* Objective:
For this exercise, write out exactly, and only, the lines running from the line that contains "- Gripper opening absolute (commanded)" through the line that contains "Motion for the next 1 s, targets".

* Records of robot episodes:
————————

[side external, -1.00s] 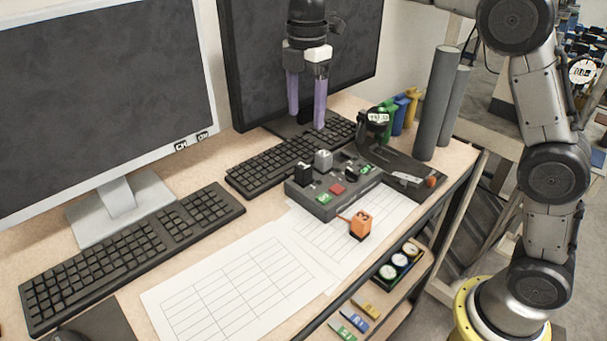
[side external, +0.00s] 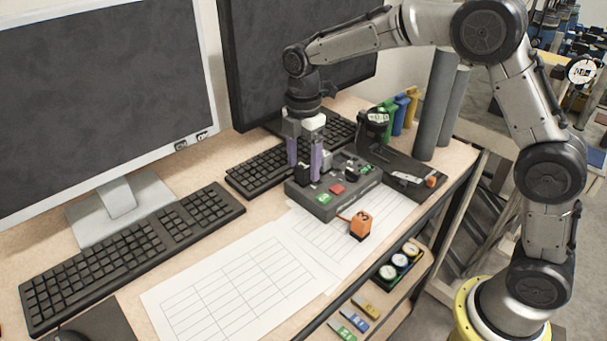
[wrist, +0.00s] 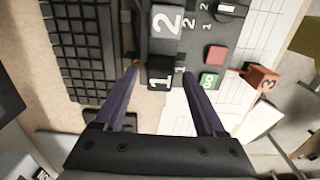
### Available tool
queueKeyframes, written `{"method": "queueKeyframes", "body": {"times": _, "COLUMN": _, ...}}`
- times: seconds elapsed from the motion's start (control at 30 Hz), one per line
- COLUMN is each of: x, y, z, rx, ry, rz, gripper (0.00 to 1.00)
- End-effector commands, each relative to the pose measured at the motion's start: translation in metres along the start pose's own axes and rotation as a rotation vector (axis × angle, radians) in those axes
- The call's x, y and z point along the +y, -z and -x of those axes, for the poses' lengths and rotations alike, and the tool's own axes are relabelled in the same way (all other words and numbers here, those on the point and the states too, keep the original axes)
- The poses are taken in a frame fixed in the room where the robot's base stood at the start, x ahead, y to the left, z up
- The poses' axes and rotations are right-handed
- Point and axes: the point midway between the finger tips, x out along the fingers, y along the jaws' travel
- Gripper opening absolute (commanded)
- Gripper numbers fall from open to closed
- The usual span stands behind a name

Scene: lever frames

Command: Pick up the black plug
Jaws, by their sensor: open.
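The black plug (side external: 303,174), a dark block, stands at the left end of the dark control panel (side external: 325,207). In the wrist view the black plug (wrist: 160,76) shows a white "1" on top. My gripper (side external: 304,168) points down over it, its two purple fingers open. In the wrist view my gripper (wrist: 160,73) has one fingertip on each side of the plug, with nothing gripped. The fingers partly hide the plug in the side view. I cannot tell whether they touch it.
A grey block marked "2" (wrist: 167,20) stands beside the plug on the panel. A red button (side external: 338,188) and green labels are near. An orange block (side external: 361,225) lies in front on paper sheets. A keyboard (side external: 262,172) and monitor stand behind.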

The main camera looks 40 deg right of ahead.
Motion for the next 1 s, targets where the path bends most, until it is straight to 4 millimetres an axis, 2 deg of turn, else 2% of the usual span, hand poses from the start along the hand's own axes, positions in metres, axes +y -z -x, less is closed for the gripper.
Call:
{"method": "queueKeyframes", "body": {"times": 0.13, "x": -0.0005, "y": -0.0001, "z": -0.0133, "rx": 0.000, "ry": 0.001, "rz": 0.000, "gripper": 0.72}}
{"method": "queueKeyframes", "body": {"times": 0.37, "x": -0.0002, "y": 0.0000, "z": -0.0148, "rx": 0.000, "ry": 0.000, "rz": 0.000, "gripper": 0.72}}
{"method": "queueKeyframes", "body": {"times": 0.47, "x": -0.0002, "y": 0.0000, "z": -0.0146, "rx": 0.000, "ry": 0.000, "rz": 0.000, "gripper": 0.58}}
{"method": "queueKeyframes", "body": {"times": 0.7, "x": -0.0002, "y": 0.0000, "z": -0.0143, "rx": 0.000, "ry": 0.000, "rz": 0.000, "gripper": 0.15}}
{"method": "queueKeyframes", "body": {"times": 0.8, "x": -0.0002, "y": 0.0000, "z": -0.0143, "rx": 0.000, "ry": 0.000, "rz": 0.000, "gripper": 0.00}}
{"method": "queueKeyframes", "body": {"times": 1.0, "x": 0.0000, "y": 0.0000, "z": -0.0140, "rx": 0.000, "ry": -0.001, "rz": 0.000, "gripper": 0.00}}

————————

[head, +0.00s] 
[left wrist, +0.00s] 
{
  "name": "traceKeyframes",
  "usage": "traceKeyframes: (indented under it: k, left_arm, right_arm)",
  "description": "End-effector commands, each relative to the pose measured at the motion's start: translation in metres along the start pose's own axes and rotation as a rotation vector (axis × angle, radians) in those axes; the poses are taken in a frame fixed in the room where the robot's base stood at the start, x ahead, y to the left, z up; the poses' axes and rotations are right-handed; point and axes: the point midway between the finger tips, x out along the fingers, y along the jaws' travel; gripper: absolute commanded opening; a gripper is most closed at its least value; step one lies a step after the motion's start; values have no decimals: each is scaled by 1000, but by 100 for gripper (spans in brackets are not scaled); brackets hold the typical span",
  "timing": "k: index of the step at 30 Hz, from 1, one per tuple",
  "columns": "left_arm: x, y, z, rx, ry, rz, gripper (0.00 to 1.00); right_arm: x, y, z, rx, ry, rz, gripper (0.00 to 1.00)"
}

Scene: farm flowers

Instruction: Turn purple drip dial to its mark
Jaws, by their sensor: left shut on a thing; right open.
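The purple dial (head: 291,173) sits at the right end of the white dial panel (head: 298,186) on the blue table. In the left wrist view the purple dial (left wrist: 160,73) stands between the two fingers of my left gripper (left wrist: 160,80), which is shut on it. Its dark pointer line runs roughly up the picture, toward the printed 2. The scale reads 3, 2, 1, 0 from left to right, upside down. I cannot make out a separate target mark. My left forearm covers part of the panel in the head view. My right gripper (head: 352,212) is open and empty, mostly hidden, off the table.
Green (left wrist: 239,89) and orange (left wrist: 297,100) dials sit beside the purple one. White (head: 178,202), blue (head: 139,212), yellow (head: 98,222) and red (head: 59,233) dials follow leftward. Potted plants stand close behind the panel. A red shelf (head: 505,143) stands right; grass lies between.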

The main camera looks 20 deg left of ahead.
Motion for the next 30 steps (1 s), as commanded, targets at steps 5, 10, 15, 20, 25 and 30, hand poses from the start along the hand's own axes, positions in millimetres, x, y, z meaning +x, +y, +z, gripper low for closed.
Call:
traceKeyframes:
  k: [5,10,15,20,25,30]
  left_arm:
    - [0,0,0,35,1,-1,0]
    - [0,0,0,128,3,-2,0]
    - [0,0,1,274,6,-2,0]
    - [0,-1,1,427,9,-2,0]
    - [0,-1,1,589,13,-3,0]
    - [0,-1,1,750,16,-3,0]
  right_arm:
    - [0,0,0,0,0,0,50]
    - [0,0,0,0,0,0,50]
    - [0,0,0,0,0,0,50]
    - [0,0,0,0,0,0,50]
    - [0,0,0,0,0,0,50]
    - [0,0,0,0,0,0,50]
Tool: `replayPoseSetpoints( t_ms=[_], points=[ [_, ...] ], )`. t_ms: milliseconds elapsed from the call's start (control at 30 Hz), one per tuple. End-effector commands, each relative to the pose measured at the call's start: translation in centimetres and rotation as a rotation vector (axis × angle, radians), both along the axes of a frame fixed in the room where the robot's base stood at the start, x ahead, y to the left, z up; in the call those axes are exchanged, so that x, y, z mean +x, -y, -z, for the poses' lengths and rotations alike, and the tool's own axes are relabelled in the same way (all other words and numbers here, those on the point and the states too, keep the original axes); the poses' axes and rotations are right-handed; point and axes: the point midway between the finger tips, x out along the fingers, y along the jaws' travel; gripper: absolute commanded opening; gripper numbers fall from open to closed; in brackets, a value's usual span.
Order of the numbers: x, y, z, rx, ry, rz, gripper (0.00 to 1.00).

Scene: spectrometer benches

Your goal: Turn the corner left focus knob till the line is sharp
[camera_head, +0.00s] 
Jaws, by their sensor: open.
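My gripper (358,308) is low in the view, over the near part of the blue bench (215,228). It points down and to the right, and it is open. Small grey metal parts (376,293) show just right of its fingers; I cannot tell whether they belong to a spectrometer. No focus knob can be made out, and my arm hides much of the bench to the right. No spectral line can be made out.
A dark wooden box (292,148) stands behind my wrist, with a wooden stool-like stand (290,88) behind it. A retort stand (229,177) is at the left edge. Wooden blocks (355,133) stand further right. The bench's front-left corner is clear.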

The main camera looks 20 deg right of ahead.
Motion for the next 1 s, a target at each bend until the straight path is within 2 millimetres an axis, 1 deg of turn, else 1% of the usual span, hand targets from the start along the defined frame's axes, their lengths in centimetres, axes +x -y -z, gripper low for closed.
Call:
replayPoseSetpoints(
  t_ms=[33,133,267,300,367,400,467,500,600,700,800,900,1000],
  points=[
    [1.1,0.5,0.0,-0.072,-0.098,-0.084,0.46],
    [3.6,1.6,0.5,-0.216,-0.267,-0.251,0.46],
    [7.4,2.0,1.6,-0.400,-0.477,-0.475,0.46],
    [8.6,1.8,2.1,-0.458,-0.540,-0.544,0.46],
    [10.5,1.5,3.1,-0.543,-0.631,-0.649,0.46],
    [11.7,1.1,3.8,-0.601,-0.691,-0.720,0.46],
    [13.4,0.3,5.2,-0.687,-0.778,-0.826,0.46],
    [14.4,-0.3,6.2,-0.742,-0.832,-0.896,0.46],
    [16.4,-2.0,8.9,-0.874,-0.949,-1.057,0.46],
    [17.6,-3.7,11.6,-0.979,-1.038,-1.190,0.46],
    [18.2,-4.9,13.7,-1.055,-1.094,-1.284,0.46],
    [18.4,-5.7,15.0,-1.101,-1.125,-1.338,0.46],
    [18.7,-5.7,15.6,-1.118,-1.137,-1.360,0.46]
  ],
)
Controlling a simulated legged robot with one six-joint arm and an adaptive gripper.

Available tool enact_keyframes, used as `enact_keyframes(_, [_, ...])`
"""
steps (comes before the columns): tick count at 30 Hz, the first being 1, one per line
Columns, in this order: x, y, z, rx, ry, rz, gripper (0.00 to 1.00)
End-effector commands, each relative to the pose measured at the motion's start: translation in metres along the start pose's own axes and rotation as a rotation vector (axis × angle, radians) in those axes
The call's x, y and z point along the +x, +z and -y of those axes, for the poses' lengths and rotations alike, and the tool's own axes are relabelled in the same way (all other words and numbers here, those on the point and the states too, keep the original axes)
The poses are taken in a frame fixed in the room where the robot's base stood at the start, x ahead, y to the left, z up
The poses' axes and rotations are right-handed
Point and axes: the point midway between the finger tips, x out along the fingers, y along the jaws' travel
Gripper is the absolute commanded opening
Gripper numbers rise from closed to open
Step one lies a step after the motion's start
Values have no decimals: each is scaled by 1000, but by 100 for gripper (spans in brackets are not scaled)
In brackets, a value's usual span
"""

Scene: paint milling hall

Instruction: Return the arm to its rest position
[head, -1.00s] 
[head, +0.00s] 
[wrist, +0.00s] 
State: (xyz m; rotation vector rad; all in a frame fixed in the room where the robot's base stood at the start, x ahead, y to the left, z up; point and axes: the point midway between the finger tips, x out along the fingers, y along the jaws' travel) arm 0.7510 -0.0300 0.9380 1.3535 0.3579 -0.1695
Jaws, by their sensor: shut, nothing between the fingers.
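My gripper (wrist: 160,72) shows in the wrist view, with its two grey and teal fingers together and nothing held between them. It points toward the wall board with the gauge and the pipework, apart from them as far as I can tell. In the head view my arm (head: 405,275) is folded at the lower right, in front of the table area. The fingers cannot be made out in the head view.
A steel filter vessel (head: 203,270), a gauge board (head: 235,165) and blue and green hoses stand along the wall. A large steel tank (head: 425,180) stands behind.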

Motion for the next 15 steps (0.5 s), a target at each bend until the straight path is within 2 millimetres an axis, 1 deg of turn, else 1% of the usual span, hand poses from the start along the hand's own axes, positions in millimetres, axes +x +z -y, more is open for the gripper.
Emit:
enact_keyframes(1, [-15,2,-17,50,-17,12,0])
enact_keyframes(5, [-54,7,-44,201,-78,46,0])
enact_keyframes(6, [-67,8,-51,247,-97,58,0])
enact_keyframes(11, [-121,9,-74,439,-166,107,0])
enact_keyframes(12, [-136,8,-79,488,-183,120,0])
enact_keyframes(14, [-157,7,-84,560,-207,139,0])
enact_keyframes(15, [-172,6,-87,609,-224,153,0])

————————

* Answer to the task:
- Gripper opening absolute (commanded)
- Gripper numbers fall from open to closed
- The usual span stands behind a name

Scene: lever frames

Command: Pick up the black plug
Jaws, by their sensor: open.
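The black plug (side external: 303,174), a dark block, stands at the left end of the dark control panel (side external: 325,207). In the wrist view the black plug (wrist: 160,76) shows a white "1" on top. My gripper (side external: 304,168) points down over it, its two purple fingers open. In the wrist view my gripper (wrist: 160,73) has one fingertip on each side of the plug, with nothing gripped. The fingers partly hide the plug in the side view. I cannot tell whether they touch it.
A grey block marked "2" (wrist: 167,20) stands beside the plug on the panel. A red button (side external: 338,188) and green labels are near. An orange block (side external: 361,225) lies in front on paper sheets. A keyboard (side external: 262,172) and monitor stand behind.

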The main camera looks 40 deg right of ahead.
Motion for the next 1 s, targets where the path bends most, until it is straight to 4 millimetres an axis, 2 deg of turn, else 2% of the usual span, hand poses from the start along the hand's own axes, positions in metres, axes +y -z -x, less is closed for the gripper.

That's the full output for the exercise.